では、そんなことが実際に可能なのか?実際の日本の自動車産業の複数社の事例を見てみよう。まず、日本の自動車産業では、小規模な改善活動数多くおこなう工場が当然ながら多数みられた。しかし、その中には、小規模な改善をおこなっているうちに、変種変量ラインという1ラインで5車種も6車種もの同時生産をおこなう新生産方式を開発した場合もあった。これは、一つの改善が次の問題を生むという「問題解決の連鎖」を引きおこすことができたために可能となっていた。

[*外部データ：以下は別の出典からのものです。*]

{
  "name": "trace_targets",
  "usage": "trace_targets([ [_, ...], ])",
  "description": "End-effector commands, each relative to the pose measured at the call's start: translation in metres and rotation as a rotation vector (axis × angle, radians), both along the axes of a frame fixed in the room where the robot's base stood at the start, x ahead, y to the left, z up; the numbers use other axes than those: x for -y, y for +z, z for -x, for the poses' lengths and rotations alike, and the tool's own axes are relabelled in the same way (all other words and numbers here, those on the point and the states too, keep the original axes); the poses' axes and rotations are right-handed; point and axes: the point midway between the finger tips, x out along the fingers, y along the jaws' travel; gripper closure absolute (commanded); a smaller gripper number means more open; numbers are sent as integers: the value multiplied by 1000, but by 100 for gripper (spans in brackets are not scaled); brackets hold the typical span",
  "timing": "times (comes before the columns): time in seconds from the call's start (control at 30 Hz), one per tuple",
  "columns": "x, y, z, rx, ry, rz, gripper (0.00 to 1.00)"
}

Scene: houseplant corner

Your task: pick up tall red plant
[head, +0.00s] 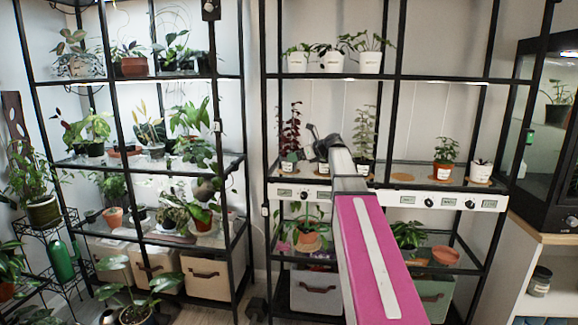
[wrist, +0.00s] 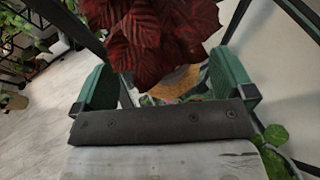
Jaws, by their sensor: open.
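In the wrist view, the red leaves (wrist: 150,35) fill the upper middle. The open green fingers of my gripper (wrist: 163,80) lie at either side of and below the foliage. The plant's pot cannot be made out in the wrist view.
A tall green plant (head: 364,140) stands close right of my gripper on the same shelf. Farther right are a terracotta-potted plant (head: 445,155) and a white pot (head: 481,171). Black rack posts (head: 262,120) and the upper shelf (head: 380,77) bound the space.

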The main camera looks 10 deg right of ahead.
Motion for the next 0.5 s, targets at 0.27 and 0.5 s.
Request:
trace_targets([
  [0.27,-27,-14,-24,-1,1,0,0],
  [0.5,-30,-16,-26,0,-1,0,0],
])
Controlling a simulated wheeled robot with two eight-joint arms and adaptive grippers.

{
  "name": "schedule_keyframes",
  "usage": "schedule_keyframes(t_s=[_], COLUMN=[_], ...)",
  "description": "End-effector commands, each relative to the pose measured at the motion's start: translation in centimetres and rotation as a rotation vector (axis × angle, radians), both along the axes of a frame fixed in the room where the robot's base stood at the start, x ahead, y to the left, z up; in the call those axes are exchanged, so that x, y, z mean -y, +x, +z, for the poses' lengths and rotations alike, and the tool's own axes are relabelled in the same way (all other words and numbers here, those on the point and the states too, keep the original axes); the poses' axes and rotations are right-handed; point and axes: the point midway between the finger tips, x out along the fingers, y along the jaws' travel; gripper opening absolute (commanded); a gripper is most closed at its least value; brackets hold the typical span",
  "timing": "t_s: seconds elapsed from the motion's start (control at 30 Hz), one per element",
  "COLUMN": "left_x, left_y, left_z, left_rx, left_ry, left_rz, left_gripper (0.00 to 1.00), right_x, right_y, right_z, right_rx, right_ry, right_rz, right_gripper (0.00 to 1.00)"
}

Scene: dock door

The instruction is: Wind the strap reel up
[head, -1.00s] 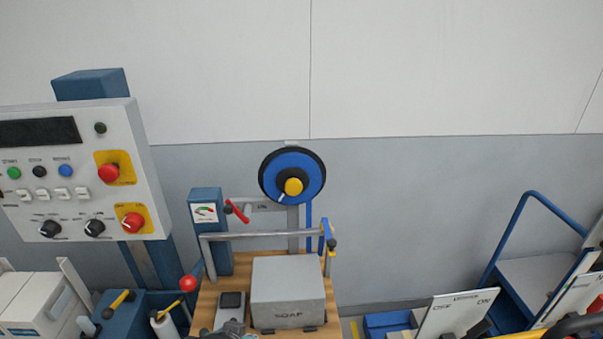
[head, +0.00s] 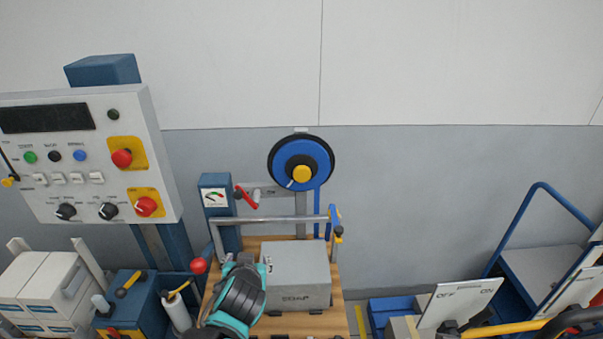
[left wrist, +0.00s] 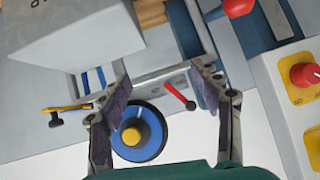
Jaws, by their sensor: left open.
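The strap reel (head: 318,155) is a blue disc with a black rim, mounted upright in front of the grey wall, with a yellow knob (head: 302,174) at its middle. A blue strap (head: 317,215) hangs below it. In the left wrist view the reel (left wrist: 157,134) shows beyond my left gripper, partly behind one finger. My left gripper (left wrist: 162,72) is open with nothing between its fingers. In the head view its teal and black arm is low over the bench, below and left of the reel; the fingertips are hard to make out. My right gripper is not in view.
A red-handled lever (head: 246,198) and a red ball knob (head: 199,266) are left of the reel. A control panel (head: 85,160) stands at left. The wall right of the reel is clear.

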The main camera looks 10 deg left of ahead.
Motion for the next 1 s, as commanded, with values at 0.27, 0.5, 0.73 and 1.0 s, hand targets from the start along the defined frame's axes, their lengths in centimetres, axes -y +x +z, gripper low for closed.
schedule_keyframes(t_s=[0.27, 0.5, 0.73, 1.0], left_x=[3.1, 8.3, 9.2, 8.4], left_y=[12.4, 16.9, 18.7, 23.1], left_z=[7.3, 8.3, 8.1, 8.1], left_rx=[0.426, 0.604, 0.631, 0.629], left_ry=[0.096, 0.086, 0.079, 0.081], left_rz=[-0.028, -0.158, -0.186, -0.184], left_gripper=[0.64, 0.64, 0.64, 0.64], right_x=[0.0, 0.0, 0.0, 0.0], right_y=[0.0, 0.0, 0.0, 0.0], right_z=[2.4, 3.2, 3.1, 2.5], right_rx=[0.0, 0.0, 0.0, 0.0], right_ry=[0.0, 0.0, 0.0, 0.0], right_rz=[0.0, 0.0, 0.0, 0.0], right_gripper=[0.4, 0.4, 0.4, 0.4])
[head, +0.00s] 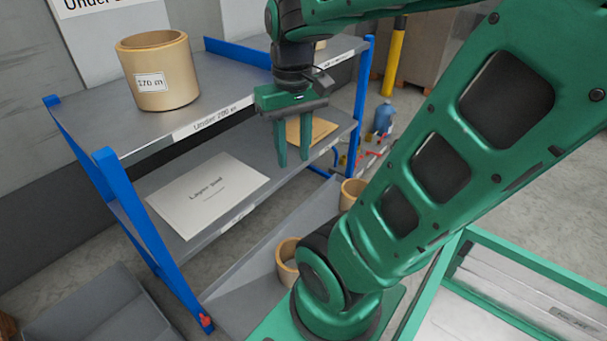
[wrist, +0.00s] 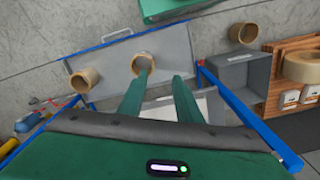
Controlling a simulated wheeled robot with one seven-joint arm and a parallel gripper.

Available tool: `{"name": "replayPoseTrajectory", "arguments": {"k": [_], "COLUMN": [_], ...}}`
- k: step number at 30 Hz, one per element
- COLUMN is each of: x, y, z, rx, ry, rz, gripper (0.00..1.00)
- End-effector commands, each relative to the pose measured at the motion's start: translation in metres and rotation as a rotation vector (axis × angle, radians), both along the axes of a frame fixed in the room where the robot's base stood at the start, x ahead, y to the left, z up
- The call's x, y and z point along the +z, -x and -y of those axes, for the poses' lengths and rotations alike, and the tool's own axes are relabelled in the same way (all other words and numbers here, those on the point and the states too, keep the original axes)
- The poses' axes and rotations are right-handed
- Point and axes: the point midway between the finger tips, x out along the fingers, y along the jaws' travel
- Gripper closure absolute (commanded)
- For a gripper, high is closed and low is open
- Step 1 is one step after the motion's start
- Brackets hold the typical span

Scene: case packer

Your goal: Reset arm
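My green arm reaches up and across the right half of the head view. My gripper (head: 293,158) hangs with its fingers pointing down, in front of the blue-posted shelf rack (head: 205,248). Its two fingers are apart with nothing between them. In the wrist view, my gripper (wrist: 160,95) also shows two separated green fingers, with the floor and the lower rack behind them.
A cardboard roll (head: 158,75) labelled 170 m stands on the top shelf. A white layer pad sheet (head: 207,194) lies on the middle shelf. Smaller rolls (head: 287,262) sit low down. A yellow post (head: 395,58) stands behind; a green-framed table (head: 520,322) is at lower right.

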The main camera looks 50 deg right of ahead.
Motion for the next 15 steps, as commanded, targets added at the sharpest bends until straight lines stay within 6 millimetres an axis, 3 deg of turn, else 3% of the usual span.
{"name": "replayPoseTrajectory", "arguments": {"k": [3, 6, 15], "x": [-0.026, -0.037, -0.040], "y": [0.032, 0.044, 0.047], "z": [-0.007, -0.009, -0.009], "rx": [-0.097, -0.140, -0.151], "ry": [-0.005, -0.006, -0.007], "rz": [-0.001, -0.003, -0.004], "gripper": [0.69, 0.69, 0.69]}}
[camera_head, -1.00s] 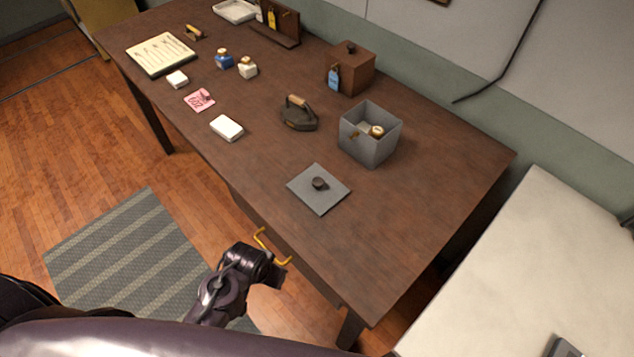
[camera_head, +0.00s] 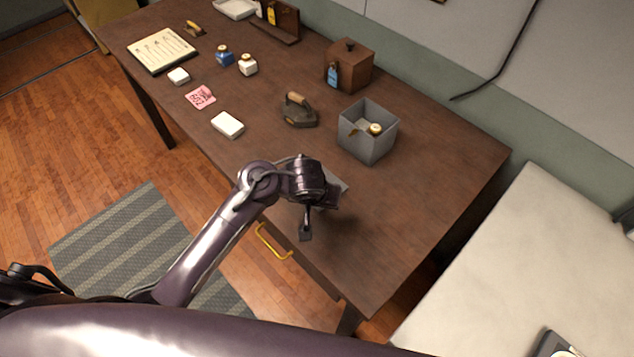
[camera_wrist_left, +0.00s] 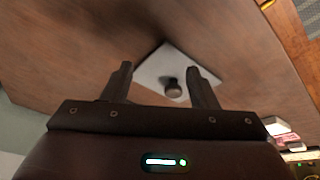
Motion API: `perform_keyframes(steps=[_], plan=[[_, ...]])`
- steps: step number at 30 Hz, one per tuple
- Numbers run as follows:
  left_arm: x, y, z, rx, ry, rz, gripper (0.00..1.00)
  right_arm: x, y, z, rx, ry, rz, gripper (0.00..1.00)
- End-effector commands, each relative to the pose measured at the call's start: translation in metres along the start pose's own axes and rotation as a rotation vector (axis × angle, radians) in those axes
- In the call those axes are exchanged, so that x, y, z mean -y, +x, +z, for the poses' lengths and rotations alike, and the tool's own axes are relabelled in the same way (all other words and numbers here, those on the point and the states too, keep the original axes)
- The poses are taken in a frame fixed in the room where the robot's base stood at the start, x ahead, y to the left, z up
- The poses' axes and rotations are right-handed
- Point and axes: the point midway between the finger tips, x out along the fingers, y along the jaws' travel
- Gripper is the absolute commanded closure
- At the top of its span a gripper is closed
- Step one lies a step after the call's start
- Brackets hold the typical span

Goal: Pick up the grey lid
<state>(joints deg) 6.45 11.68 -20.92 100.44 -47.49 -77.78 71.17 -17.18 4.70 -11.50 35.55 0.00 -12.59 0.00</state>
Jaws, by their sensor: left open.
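The grey lid (camera_head: 341,183) lies flat on the brown table, mostly hidden behind my left arm in the head view. In the left wrist view the lid (camera_wrist_left: 206,74) is a pale square with a dark round knob (camera_wrist_left: 173,90) standing up from it. My left gripper (camera_head: 318,222) is over the table near its front edge, close to the lid. In the left wrist view its two fingers (camera_wrist_left: 159,71) are spread apart, with the knob showing between and beyond them. Nothing is held. My right gripper is not in view.
An open grey box (camera_head: 364,148) with small items inside stands behind the lid. An old iron (camera_head: 299,114) and a white block (camera_head: 228,124) are to the left. A wooden box (camera_head: 350,68) stands further back. The table's right end is clear.

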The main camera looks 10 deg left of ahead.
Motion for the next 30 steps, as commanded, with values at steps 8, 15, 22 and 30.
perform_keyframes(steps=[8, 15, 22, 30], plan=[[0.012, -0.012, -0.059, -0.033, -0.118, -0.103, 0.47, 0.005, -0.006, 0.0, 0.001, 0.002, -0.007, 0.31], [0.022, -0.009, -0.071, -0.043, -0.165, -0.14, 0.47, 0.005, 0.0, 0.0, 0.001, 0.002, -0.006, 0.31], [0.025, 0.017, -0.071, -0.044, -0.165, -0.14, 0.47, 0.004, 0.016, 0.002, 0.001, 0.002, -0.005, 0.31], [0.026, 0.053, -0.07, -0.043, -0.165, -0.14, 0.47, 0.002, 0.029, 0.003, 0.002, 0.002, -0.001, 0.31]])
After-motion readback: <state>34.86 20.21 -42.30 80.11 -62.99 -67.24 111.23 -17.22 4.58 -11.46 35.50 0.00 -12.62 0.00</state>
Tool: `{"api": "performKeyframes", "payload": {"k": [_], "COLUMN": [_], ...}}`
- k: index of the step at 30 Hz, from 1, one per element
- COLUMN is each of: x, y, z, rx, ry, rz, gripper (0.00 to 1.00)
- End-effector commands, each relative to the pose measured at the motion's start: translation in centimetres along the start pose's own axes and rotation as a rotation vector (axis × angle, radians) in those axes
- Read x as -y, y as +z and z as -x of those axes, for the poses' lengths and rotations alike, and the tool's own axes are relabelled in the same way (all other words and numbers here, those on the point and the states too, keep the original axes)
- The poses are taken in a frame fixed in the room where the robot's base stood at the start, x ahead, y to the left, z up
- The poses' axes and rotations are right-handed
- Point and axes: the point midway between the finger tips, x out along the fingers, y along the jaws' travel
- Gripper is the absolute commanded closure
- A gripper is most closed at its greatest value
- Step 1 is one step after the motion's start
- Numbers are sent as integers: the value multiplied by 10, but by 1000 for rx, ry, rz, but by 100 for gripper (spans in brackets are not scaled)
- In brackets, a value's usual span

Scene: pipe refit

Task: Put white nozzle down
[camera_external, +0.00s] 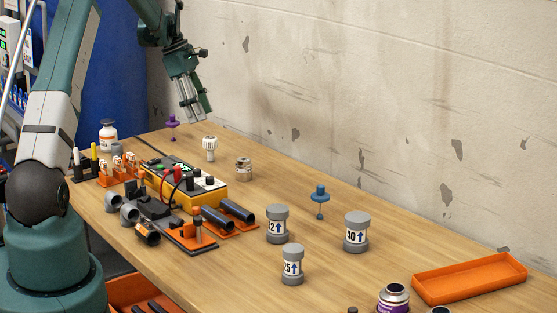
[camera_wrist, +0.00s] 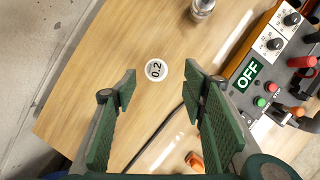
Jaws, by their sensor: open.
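The white nozzle (camera_external: 210,143) stands upright on the wooden table, near the wall, apart from its neighbours. In the wrist view its round white top (camera_wrist: 156,70), marked 0.2, faces the camera and lies just beyond the gap between my fingertips. My gripper (camera_external: 197,112) is above the table, up and slightly left of the nozzle in the external view. Its green-padded fingers (camera_wrist: 160,85) are spread wide, with nothing between them. The gripper does not touch the nozzle.
A yellow control box (camera_external: 190,191) with knobs stands close by. A small metal-topped jar (camera_external: 244,169) and a purple piece (camera_external: 173,127) are near the nozzle. Labelled grey cylinders (camera_external: 277,224) and an orange tray (camera_external: 469,278) are further right. Bare wood surrounds the nozzle.

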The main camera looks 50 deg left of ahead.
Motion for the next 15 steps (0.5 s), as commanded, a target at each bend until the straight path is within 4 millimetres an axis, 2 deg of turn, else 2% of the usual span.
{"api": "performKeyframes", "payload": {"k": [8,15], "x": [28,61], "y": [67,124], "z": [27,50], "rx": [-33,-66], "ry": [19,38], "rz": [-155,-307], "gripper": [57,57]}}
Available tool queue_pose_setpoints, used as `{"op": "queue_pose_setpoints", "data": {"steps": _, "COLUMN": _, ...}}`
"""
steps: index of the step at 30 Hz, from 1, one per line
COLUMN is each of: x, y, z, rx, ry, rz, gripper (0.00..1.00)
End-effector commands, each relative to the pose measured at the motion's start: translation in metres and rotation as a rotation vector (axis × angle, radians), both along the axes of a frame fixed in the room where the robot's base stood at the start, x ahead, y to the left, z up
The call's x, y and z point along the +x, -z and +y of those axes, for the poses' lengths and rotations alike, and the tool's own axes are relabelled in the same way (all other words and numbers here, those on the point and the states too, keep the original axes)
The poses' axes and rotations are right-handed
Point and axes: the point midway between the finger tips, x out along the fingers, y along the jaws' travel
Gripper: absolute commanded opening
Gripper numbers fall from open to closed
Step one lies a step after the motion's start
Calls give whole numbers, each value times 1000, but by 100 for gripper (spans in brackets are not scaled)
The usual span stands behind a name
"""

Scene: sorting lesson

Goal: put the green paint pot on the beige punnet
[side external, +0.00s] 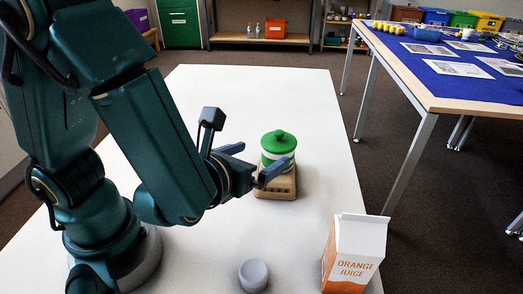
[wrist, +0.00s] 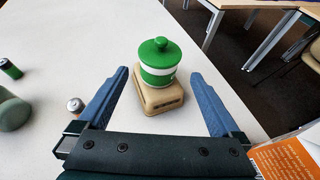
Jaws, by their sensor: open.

もう一つの例として、自動車のドアを作る工程で、これまで数人で数時間かかっていた作業が、無人で90秒で出来るようになったというものもある。しかもこれはせいぜい数千円~30万円以内の投資を繰り返したもので、総額でも100万円しないくらいの投資額で可能になった。まず、ちょっとした工夫で数百個まとめて運ぶ部品箱を使わなくてよくなった。そのため、その上に少しの変更をすることで、部品一つずつを定位置へ運搬することも可能となった。同じ位置に部品がくるため簡単な機械の導入で自動化ができるようになった、という3段階の連鎖関係が見てとれた。

さらに少しずつの変更を加え続け、今ではドアのプレス加工から組み付けまで一度も作業者の手を介する必要がなくなったため、上記の効果が得られた。こうしたことは、最初から計画していたわけではなく、大目標のもと改善をおこなっていたら、他の部分にも使えるということになり、さらに追加の改善活動をおこなっていたら結果として今のような姿になったと、工場長は回想する。

このように、「問題を部分に分け、ある部分の変化を前提に他の部分のより良い変化を考える」という細分化と掛け算の発想が、改善をイノベーションにして世界を一新するための必要条件である。しかも、これは仮想的なシミュレーションの世界で再現でき、一般的・抽象的な性格を持つために、製品イノベーションであろうと生産工程イノベーションであろうと同様に適用できる理論である。実は、そのために特殊な組織が必要であるという結果もここで取り上げた論文で明らかになっているが、それについては今後別の機会で紹介したい。

 

* Benchmarking: An International Journal、Evolutionary and Institutional Economics Review、『組織科学』に採録。